One of the differences, Earp said, is the owners involved in the second agreement did not specify the acreage "that would be set aside for the different commercial and multi-family portions." They did, however, designate a specific area to be developed into a park, a 15-acre tract along the Blanco River, plus an additional 30-acre park as well as hike-and-bike trails that would connect the two parks. The 380 agreement was slightly different as well — 75 percent rebate for years one through five and a 25 percent rebate years six through 10.
"Their property has the potential for a bridge to be built across the Blanco River that would serve the west side of the Blanco River," Earp said. "That’s a huge capital expenditure for any individual developer to try to tackle. So they’ve asked for the potential for government participation in that expenditure, the vision being the bridge would then serve as a regional asset to those folks living on the other side of the river that don’t have a way out whenever the river floods."
They have also asked the City to provide a utility plan "and that the owner reserves the right to build the infrastructure for that utility plan should the City fail to perform," Earp said. If that happens, then the City would be required to reimburse the owner for those expenses.

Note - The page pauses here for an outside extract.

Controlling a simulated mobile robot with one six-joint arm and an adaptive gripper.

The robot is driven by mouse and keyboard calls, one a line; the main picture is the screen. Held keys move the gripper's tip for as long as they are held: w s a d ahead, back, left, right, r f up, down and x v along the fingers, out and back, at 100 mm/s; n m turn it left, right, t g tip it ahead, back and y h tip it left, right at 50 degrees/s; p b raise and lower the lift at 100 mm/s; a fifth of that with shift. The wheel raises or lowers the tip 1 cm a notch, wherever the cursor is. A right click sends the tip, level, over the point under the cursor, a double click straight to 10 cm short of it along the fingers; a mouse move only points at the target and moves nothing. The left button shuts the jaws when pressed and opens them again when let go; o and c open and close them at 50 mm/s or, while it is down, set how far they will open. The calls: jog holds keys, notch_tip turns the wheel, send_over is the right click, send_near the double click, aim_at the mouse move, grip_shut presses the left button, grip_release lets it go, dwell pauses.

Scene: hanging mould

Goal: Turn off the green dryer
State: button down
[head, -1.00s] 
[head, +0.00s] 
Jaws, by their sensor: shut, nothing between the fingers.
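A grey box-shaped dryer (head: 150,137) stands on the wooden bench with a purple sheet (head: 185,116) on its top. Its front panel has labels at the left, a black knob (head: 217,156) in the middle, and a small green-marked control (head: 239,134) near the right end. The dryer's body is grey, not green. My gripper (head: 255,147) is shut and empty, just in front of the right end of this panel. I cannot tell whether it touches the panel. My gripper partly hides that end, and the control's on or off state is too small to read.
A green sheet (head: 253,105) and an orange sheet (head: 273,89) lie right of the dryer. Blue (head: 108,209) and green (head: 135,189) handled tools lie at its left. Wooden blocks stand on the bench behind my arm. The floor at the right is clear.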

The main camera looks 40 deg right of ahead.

Sellers led the discussion on the third proposed agreement, one between the City and Blanco River Ranch Properties, that Sellers described as "a little different" from the previously outlined pacts. The developer involved in this agreement "is much closer to development," Sellers said, "has a plan that’s already been put in place and is seeking for very quick turnaround from the Council. As such there were certain financial mechanisms the developer was looking for to assist in the ultimate construction and development of the property. Several options were discussed and it was finally determined that the City would enter into an out-of-city PID arrangement with the developer with the ability to finance certain rough proportional infrastructure improvements back to the City as part of each PID bond issue, These issues would take up to 10 percent of the total PID allotment of the total project — not necessarily 10 percent per issue, but at the end of the day, it could not exceed 10 percent of the PID bonds. Their property is not going to be annexed like the other properties, but rather the City will annex all the commercial portions of the property first. This will allow the residential areas to remain out of the city and be part of the residential PID."
Although Sellers acknowledged this was an interim agreement, he added "The developer has held out if we cannot come to an agreement as we negotiate this final development agreement, then the developer will have the ability to petition for disannexation and the City Council would proceed, in good faith, with disannexation."
On another subject discussed previously during the Council session, Mayor Webster, after listening to wrecker service owners grumble they were not aware of meetings they actually attended and did not have a large enough role in the drafting of the wrecker ordinance amendments, plus hearing one council member fret that the changes to the existing ordinance might cause at least one wrecker company to lose income (a subject I plan to deal with quite forcibly in a separate article), appeared to be fed up with the overall tenor of the debate.
"This entire conversation is backwards." he said. "The longer it has taken place, the less supportive I have become. I want to end this. I don’t understand why we just don’t go into this business for ourselves if all these people are just going to claw each other’s eyes out over whether this person has screwed that company. It feels really dirty to me. All of it. I’m just going to say it. This is the worst example since I’ve been mayor of underhanded, behind-the-scenes lobbying going on.
"This is wrong, what’s going on here," the mayor stated. "On all sides. What this started out two weeks ago was just a cleanup to correct a few problems with (the original ordinance) and now it has been turned into ‘Let’s see how my company can get leverage over another company. Let’s see who we can screw out of the business, who we can keep out of Kyle and who we can keep in.’
"The problem here is we’re not focused on the people that need the service," the mayor said. "We’re not focused on that. Instead, we’re focusing on the people who will be providing the service. And that’s wrong. So, from where I sit, at this point I feel we need to do our own impound lot, get our own tow truck and put ‘em all out of business."
Frankly, his idea has a lot of merit, although it would not put the other wrecker companies out of business because they would still be able to contract with private businesses, apartment complexes, etc., to handle specific needs. They simply would be excluded from dealing with vehicles involved in accidents on public roadways or vehicles impounded at the reuest of the City for other reasons.
One thing that was not mentioned, but I’m positive Police Chief Jeff Barnett would agree with me, that a city-operated impound lot could also help police criminal investigators who need to quickly examine automobiles seized for their possible involvement in criminal activities.
There was a lot of affirmative head-nodding taking place among the Council members to convince me that, at least right at this moment, they are looking favorably at this idea of a City-operated wrecker service and impound lot, the proceeds of which could be used to fund an in-house fleet maintenance department; i.e., the proverbial two birds with one budget item.